Heute begreift er den Namen als Chance, als Türöffner, um vor Schülern sprechen zu können. Der Nachkomme hat es sich zur Aufgabe gemacht, in Schulen vor Extremismus zu warnen, junge Menschen zu sensibilisieren. Der 49-Jährige ist eigens aus Bayern angereist. Er freut sich auf die Begegnung mit den jungen Menschen. Im gut gefüllten Forum der Suche informiert ihn Lara Schmitz über die Namensgeberin der Betty-Reis-Gesamtschule, die 1921 in Wassenberg geboren wurde und als eine von rund sechs Millionen jüdischen Mitbürgern in der Zeit des NS-Regimes umgebracht wurde.
Lara Schmitz erzählt dem Gast, der einer Einladung der Friedrich-Naumann-Stiftung folgte, von der Deportation Mitte Juni. Im Herbst 1944 sei Betty Reis im Konzentrationslager Bergen-Belsen gestorben, ihr Bruder habe durch seine legale Flucht nach England als einziges Familienmitglied überlebt.
Für wie wahrscheinlich hält er es, dass es nochmal zu einer rechtsradikalen Regierung kommt? „Das halte ich nicht für ausgeschlossen.“ Junge Menschen wachzurütteln, sie zu mobilisieren, damit es nicht noch einmal dazu kommt, ist das, was Karl Graf von Stauffenberg antreibt. „WIR müssen erkennen, dass eine Gefahr besteht, nicht die Politik da oben.“ Und weiter: „Ich finde es super, wenn die Jugend wieder auf die Straße geht. Aber nur fürs Klima zu kämpfen, reicht nicht.“ Er erzählt seinen jungen Zuhörern von seinem Großvater, der als Hitler-Attentäter in die Geschichte einging und unmittelbar nach dem missglückten Versuch hingerichtet wurde. Als Held möchte er ihn nicht verstanden wissen. Ein „famoser Mensch, gläubig, mit Humor“ sei er gewesen, weiß er aus den Erzählungen seiner Großmutter. „Ich hätte ihn gerne kennengelernt.“ Und weiter: „Wäre das Attentat geglückt, hätten Millionen Menschen nicht sterben müssen, der Krieg wäre vielleicht eingestellt worden.“ Zu dem Zeitpunkt hätten viele Deutsche noch an den bevorstehenden Endsieg geglaubt.
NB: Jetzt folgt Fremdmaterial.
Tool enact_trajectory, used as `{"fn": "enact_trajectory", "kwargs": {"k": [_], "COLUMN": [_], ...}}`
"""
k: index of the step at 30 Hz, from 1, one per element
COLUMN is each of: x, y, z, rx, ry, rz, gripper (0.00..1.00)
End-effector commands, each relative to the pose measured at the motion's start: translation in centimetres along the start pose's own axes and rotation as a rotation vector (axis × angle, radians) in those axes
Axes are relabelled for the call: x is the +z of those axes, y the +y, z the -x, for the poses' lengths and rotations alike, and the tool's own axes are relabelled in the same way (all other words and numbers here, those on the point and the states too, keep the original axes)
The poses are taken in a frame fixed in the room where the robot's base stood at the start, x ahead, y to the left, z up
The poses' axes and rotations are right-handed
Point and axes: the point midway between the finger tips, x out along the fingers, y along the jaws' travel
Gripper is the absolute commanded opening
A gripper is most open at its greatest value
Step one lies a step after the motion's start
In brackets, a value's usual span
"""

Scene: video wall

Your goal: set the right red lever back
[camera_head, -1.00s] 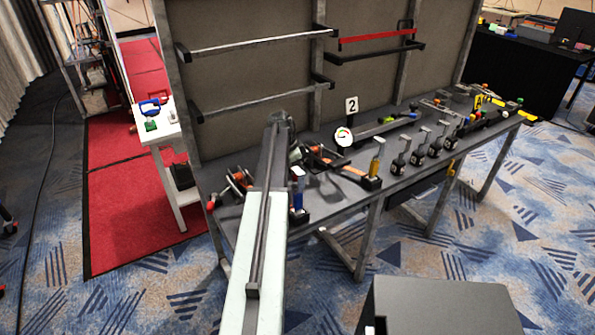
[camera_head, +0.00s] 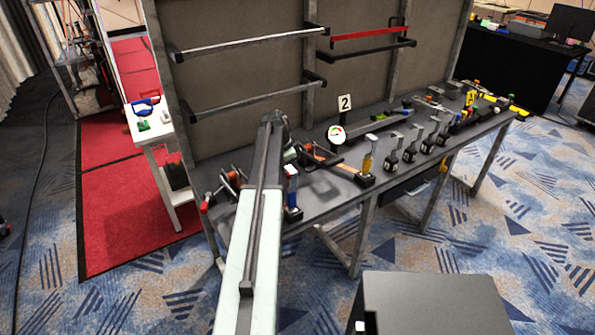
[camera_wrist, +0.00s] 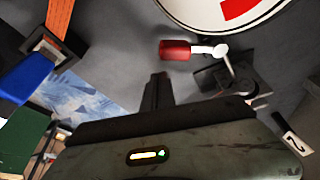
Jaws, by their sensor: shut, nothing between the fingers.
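In the wrist view a red lever handle (camera_wrist: 175,50) sits on a short silver arm, joined to a dark metal bracket (camera_wrist: 222,78) on the grey bench. My gripper (camera_wrist: 157,80) is shut and empty. Its tips show just below and left of the red handle; I cannot tell whether they touch it. In the head view my gripper (camera_head: 292,155) hangs over the bench at the end of my arm. A red-orange part (camera_head: 304,148) shows just right of it, partly hidden. Another red part (camera_head: 235,178) shows left of my arm.
A round gauge (camera_head: 337,134) stands close by; it fills the top of the wrist view (camera_wrist: 215,12). A number 2 sign (camera_head: 345,103) is behind it. Several black-based upright handles (camera_head: 390,160) line the bench at right.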

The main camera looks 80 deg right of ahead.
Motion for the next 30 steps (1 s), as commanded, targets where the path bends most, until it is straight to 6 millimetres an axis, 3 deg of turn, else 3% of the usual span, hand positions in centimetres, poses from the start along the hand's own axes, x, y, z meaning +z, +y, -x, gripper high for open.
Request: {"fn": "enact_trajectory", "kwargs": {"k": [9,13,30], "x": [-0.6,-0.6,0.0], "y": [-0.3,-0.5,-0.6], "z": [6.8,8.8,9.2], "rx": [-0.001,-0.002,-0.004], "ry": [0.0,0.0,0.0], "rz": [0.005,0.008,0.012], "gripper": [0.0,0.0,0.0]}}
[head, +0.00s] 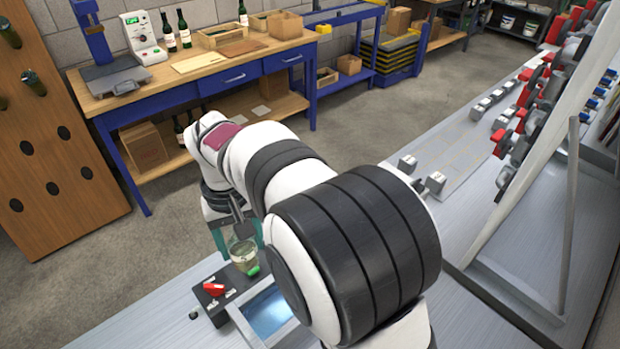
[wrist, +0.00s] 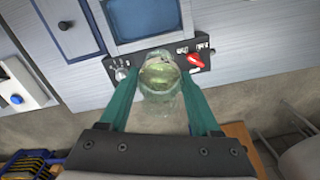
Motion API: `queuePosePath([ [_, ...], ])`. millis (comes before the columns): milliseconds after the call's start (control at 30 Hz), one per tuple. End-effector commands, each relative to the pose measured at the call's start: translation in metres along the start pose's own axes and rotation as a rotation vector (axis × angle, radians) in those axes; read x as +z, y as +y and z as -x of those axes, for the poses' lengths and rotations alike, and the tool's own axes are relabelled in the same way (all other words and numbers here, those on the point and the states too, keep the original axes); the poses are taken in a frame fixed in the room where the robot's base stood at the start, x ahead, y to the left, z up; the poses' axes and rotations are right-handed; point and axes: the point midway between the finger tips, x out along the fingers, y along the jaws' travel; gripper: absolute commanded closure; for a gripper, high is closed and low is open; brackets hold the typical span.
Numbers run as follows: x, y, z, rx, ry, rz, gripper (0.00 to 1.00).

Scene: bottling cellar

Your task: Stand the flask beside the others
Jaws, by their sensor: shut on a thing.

Dann stellt der Besucher seinen Verein vor, den er 2016 gegründet hat. „Mittendrin statt extrem daneben“ heißt der. Das Ziel: junge Menschen vor extremen Tendenzen zu bewahren. Schülersprecherin Pia Schmitz erklärt ihm, dass die Betty-Reis-Gesamtschule den Titel „Schule ohne Rassismus – Schule mit Courage“ trage. Am Vortag hatte sich Graf von Stauffenberg in das Goldene Buch der Stadt Wassenberg eingetragen.
„Wir sind froh, Sie hier zu haben“, bekräftigte Bürgermeister Manfred Winkens im Beisein zahlreicher Verwaltungschefs der umliegenden Städte. Auch Bundestagsabgeordneter Wilfried Oellers, Landtagsabgeordneter Thomas Schnelle und Philipp Schneider als Vertreter des Landrats nahmen an der kurzen Zusammenkunft im Kaminzimmer der Burg Wassenberg teil, ehe von Stauffenberg im Rittersaal zu rund 230 Zuhörern sprach, darunter Gewerbetreibende, Mitglieder des Heimatvereins, Ratsvertreter, Selbsthilfegruppen sowie interessierte Bürger. Im Hückelhovener Gymnasium erinnerte der vierfache Vater zusammen mit Schuldirektor Arnold Krekelberg und 220 Schülern an den Jahrestag der Befreiung des KZ Auschwitz und hielt Zettel mit dem Aufdruck „We remember“ hoch.